Almartis ← Back to Blog Infrastructure · May 2026 AI Datacenters Were Built for GPUs.What Happens When You Remove the GPUs? Published by Alassane Sakandé, Kevin Simpore Date May 2026 Reading time ~10 min For the past few decades, building a datacenter has been a well-understood, predictable exercise in utility engineering. You provisioned compute servers, attached storage arrays, and built a network to stitch them together. The objective was straightforward: maximize utilization while minimizing cost. The dominant traffic pattern was fundamentally north-south (clients sending requests to servers, and servers responding with database queries) and a few east-west traffic from servers to storage. The networks were built to handle bursty traffic, and if a packet dropped, standard TCP/IP would retransmit it. In web hosting or cloud services, a minor delay meant an image loaded slightly slower or a request completed a few milliseconds later. It was tolerable. AI training changed that model completely. The network is no longer infrastructure. It directly determines accelerator utilization. In modern AI clusters, the network is no longer just infrastructure sitting beneath compute.

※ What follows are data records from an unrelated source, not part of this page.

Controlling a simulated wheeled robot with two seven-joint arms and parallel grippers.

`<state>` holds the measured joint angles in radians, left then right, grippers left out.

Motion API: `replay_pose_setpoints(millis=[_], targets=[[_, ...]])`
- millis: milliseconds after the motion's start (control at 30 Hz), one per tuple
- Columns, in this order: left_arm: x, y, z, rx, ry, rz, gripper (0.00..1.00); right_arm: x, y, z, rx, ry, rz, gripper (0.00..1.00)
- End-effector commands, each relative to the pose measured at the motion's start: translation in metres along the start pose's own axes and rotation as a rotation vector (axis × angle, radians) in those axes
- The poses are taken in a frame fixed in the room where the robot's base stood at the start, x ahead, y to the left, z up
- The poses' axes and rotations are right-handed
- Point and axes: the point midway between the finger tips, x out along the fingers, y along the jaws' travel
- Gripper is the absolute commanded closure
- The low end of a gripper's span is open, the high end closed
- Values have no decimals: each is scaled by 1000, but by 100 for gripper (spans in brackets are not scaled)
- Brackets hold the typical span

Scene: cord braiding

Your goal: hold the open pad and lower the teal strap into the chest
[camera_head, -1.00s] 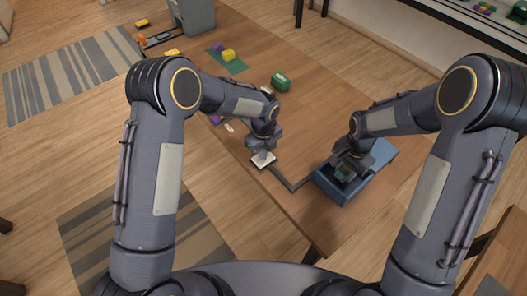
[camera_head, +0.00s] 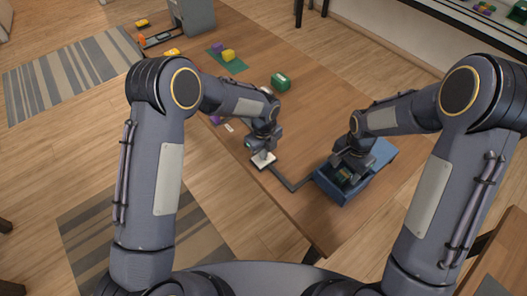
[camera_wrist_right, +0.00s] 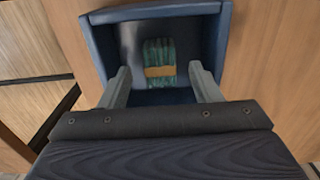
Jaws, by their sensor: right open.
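The blue chest (camera_head: 338,190) sits at the table's near right with its front part open. The teal strap (camera_wrist_right: 158,53), with an orange band around it, lies inside the chest in the right wrist view. My right gripper (camera_wrist_right: 160,80) is open over the chest, with one finger on each side of the strap and gaps between. In the head view, my right gripper (camera_head: 347,172) hides much of the opening. My left gripper (camera_head: 264,153) is down at a small white pad (camera_head: 264,161) at the table's edge; its fingers are too small to read.
A green box (camera_head: 281,82) and a green mat (camera_head: 235,65) with a yellow block (camera_head: 229,55) are farther back. The table between the arms is clear.

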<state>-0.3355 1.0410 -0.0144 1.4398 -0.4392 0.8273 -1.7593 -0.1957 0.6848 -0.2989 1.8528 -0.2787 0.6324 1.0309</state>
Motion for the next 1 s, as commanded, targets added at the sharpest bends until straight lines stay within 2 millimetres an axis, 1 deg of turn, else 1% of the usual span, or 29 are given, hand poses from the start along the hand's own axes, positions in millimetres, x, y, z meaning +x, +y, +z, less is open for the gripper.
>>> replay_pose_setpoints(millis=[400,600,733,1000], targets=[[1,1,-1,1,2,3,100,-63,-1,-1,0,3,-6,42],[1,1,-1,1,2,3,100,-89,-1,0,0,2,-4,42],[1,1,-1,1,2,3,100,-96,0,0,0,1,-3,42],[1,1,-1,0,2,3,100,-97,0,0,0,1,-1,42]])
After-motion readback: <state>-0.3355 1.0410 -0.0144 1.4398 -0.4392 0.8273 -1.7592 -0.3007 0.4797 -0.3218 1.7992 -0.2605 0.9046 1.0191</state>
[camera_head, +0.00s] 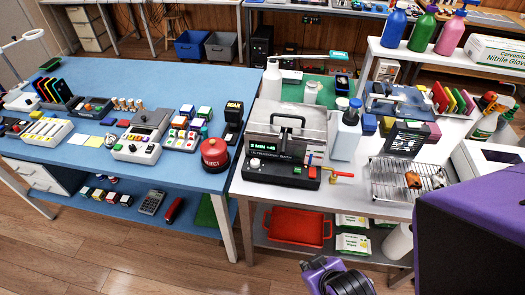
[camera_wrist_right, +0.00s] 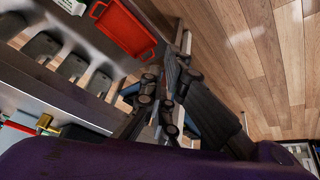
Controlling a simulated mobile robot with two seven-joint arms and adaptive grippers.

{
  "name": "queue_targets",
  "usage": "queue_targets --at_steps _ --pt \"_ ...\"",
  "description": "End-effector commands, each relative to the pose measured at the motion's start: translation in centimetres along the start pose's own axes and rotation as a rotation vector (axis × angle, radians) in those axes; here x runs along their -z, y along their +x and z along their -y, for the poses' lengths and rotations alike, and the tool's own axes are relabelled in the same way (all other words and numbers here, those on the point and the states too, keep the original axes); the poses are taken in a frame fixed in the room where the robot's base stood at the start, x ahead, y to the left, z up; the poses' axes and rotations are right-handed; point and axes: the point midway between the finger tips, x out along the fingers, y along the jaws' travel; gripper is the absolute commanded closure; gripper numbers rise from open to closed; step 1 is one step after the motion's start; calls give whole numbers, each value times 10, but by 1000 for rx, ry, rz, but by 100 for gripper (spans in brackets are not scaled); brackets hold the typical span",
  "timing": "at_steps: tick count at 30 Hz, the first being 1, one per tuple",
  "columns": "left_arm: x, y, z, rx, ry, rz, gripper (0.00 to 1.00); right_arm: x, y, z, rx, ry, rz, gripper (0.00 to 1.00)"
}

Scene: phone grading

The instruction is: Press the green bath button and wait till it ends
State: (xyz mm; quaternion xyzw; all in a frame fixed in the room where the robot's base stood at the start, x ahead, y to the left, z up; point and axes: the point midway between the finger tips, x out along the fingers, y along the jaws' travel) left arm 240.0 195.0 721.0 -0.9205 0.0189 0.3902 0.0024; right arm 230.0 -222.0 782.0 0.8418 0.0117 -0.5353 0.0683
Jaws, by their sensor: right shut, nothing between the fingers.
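The ultrasonic bath (camera_head: 288,135) stands on the front left of the white bench, with a grey lid and a dark handle on top. Its black front panel carries a lit display with green lettering, which I cannot read for certain, and a white knob. A small green button (camera_head: 297,170) shows on the panel, near a red part. My right gripper (camera_wrist_right: 165,95) is shut and empty in the right wrist view, low in front of the bench and apart from the bath. My left gripper is not in view.
A white bottle (camera_head: 346,132) stands right of the bath, and a red-handled tap sticks out at its front right. A wire rack (camera_head: 405,182) lies farther right. A red tray (camera_head: 298,227) sits on the shelf below. The red round button (camera_head: 214,154) is on the blue table.

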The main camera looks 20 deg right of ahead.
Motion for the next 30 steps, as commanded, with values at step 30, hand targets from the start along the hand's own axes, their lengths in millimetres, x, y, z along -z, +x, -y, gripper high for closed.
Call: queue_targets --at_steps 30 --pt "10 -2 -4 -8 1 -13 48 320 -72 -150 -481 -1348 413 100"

It is not simply transporting data between machines but determines accelerator utilization. If you are training large models under the deep learning paradigm, you aren't dealing with independent servers. It is rather a massive, distributed supercomputer where thousands of GPUs must continuously swap parameters. The dominant traffic pattern shifts completely to east-west traffic (server-to-server, GPU-to-GPU and rack-to-rack) communication inside the cluster. In contrast to localized, bursty spikes, AI workloads execute communication patterns like all-to-all and all-reduce. Instead of millions of small independent flows, the network must carry a small number of extremely large elephant flows. During gradient synchronization phases, thousands of GPUs may simultaneously exchange data across the fabr...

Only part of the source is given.